What the task requires:
Set down each line from the one containing "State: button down" to the one containing "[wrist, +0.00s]", inclusive, exactly as written and with nothing further.

Dataset section:
++++

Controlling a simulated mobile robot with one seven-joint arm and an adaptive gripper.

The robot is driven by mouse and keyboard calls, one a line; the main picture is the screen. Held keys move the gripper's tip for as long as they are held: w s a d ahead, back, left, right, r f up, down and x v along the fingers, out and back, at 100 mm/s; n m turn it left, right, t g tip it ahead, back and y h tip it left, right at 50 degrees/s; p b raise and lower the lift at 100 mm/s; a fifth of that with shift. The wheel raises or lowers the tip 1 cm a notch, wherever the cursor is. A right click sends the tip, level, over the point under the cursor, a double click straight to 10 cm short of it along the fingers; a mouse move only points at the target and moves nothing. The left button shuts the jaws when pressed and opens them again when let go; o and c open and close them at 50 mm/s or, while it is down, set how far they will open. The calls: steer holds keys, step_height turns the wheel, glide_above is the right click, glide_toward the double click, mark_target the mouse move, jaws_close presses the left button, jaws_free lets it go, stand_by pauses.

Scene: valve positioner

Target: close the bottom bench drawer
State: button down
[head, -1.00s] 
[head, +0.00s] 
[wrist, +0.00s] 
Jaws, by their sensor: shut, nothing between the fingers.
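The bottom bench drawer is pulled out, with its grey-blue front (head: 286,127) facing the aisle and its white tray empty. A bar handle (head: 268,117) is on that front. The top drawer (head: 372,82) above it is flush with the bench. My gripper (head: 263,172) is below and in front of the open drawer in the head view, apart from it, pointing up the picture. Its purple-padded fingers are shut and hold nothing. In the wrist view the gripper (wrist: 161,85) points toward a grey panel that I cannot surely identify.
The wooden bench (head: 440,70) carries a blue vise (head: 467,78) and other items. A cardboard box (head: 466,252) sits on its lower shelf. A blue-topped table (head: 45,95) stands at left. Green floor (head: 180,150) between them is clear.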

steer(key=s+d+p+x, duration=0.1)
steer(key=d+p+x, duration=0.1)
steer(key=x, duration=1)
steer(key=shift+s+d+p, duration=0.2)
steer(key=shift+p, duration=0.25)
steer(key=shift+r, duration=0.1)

++++

Task solution:
State: button down
[head, -1.00s] 
[head, +0.00s] 
[wrist, +0.00s] 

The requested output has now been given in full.